When the case was called, the courtroom filled with poker-faced orientals. The government called some, the defense called others, including Wong, whom it put on the stand.
But not one Chinese witness testified coherently. They gave their names, addresses, and so on, muttered and mumbled irrelevant replies. Even the defendant remained mute after being put on the stand by his own attorney.
The lawyers had read Chicago Confidential, in which these reporters revealed that Chinese will have no truck with American courts or American law. So they gave a copy to the court and D.A., hoping the judge and jury would realize the impossible position in which the defense legal battery was placed. It did no good. Wong got a year. The blondes weren’t Chinese—and they convicted him.
Some go to Chinatown for chop suey and chow mein. We will write about those who seek other delicacies.
Washington’s Chinatown is neither as large as Frisco’s, as colorful as New York’s, nor as odoriferous as Boston’s. You will see no ancient, pajama-clad women on its streets, and only a few young slant-eyed Sadies.
Chinatown is a mere three or four blocks on H Street, beginning in a block about 8th and extending barely to 5th. It’s almost all neon-lighted restaurants, with the shops of a few wholesale merchants and traders sandwiched in between. H is a typical wide Washington street with set-back buildings. If it weren’t for the garish Chinese characters on the illuminated signs and windows, and the pale yellow-faced men with sad old almond eyes sprawling on the stoops, you’d think you were anywhere but in a Chinatown.
As in all Chinese quarters, various locations and various businesses are divided between the tongs. Only two operate in the East, though there are scores in California.
The On Leongs are dominant here, though not in the nation, through an alliance with the Hip Sings, cemented many years ago, when they drove the competing organizations back to the West Coast. Then they turned on their ally. After a series of bloody wars, they established themselves as the top dogs, with the Hip Sings the poor cousins.
The tongs are, primarily, trade and benevolent associations. Their membership is comprised of certain families or immigrants from certain villages in Canton. When the authorities clamped down on tong wars in the 1930’s, the tongs began to enforce their decrees and decisions by peaceful means, which include trade and social boycott.
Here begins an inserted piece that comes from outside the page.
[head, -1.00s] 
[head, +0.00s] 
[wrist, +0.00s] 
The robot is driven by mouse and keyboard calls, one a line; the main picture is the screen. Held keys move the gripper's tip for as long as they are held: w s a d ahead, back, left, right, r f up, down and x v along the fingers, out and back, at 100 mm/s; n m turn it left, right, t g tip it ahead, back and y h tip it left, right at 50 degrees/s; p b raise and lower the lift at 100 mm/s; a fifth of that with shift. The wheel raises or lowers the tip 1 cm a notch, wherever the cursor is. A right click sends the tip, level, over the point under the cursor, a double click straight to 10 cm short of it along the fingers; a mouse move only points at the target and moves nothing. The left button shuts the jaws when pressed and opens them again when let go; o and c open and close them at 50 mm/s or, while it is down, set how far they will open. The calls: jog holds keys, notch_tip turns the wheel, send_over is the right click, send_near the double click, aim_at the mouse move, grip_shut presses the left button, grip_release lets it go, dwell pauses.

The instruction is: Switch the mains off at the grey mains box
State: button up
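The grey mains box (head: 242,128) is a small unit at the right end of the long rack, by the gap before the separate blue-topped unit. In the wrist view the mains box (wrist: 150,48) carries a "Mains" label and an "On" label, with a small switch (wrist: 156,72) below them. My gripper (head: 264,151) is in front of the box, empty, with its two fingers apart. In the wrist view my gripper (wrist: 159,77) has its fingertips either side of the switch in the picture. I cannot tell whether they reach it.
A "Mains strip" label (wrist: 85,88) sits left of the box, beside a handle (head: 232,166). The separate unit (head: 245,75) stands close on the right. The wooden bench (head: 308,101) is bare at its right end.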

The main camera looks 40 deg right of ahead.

According to members of the Chinese colony in Washington, there are only 500 of them, but these figures are far out of line with our count of at least 7,500. There are hundreds of Chinese restaurants and laundries in the town. Chinese always underestimate their population, as do Negroes. But with them there are more concrete reasons. Three-fourths are entered illegally, through many subterfuges, such as forged birth and marriage certificates, as well as actual body-smuggling over the Mexican and Canadian borders and from the West Indies. The price of entering a Chinese now is $5,000, as against a modest $1,000 twenty years ago. The fee is paid the smugglers by the Chinaman’s tong or family society, for whom he then works to pay it off. Nowadays most of this illegal entry is by air.